Tool cabinet reborn

A journeyman’s graduation project
Paul Epp

In 1972, as a very recent design-school graduate, I spent some time as a private student of Jim Krenov. This Russian- born, American- and Swedish- based cabinetmaker had been introduced to me by my design school teacher, who thought that Jim’s approach might prove to be useful to me.

Jim was a traditional cabinetmaker in the truest and even the most restrictive sense. He only made cabinets. They were usually small and kind of perfect. His forms were very basic and geometric and he was very careful in his choice and use of wood. He made a virtue out of the necessity of joinery, featuring exposed dovetails and through mortise-and-tenons. Although he had some machine tools, he worked predominantly by hand, with self-made tools if possible. He hated sand-paper, and his surfaces were the result of his very sharp edge-tools.

He didn’t like manufactured hardware either and his pulls and latches were wooden, but far from clumsy. There was something almost jewelry- like about what he made.

The tool cabinet project.

He was also vain and fussy, so there was no question of my working on his pieces. I was a private student and he assigned me exercises. I was happy to comply, but the question finally arose of what my graduation project would be. There was a tradition in cabinetmaking that the final piece an apprentice would make would be a tool chest that he would carry with him in his new identity as a Journeyman.
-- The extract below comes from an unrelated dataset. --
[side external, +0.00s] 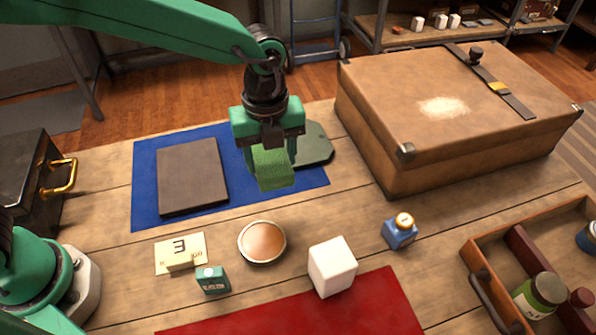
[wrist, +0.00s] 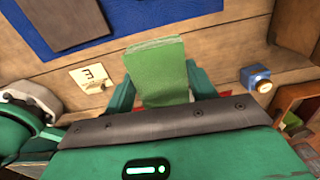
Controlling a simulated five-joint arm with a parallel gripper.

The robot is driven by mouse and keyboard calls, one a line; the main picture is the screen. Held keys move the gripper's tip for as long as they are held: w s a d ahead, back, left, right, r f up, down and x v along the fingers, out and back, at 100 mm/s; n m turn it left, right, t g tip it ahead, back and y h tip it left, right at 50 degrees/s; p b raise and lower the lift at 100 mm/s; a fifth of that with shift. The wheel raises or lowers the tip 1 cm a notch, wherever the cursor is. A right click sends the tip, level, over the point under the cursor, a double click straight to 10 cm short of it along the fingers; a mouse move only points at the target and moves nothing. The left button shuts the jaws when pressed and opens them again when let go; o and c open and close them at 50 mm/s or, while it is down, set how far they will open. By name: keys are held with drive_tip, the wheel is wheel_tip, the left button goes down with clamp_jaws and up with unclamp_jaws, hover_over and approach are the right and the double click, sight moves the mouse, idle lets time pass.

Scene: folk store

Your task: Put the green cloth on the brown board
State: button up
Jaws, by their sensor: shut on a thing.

His skills could easily be ascertained by any prospective employer as he had with him a kind of practical portfolio. I thought I could work within this tradition by building a Krenovian cabinet for my recently acquired hand-tools. I had made a set of hand-planes and bought the best Swedish chisels and my cabinet could house them.

Jim approved and rummaged around his woodpile until he found a plank of Italian walnut for me. I was to work with hand tools as much as possible, bow-sawing the plank into thinner boards and then hand-planing them six-sides (or even eight) before gluing them together. It was a lovely piece of wood, with only a narrow core of the dark colour we think of as walnut.

Most of the wood was a warm brown, shading from a toffee colour to latte. Fortunately for me, it was also lovely to plane. I joined the bottom corners with through-dovetails and the upper part with through-mortise-and-tenons. The doors and back panel were book-matched to display the stripe of darker heartwood. I added a couple of small drawers, using some Rio-rosewood that I had left over from one of my hand-planes. The interior did not receive any applied finish and the lovely scent of the Italian wood still lingers, almost 50 years later.

One of the most memorable experiences of this exercise was a mistake I made. When drilling (by hand!) a panel, I measured the location from the side that had a rabbet cut into it which threw the location off, as it was referenced to the other side. I was heart-sick and panicked, as there was no more of the plank left. Jim just laughed. He said the difference between an apprentice and a professional wasn’t whether mistakes got made. It was in how they were dealt with. My cabinet has an almost hidden and very faint semi-circular line that locates the very carefully made plug, a useful reminder about the folly of hubris and the ongoing need to handle mistakes.

We were both happy with the finished piece, and I brought it back to Canada. I used it for a few years, hung on the wall behind my workbench, but it was actually not that practical. I didn’t want to always open it when I needed a chisel and it seemed kind of pretentious and even a bit silly. I put it away for quite a few years but I’ve now given it a new life. The interior space is exactly the right height and depth for bottles of single-malt Scotch. It’s hanging in my dining room and I enjoy the warm colour of the Italian wood and the memories it evokes. I usually manage to have a bottle of my favourite Talisker in it and a few others. One of the most satisfying things about it is the wood-against-wood “thunk” it makes when I close the doors, to be held shut by a little wooden catch that is almost invisible.

Paul Epp is an emeritus professor at OCAD University, and former chair of its Industrial Design department.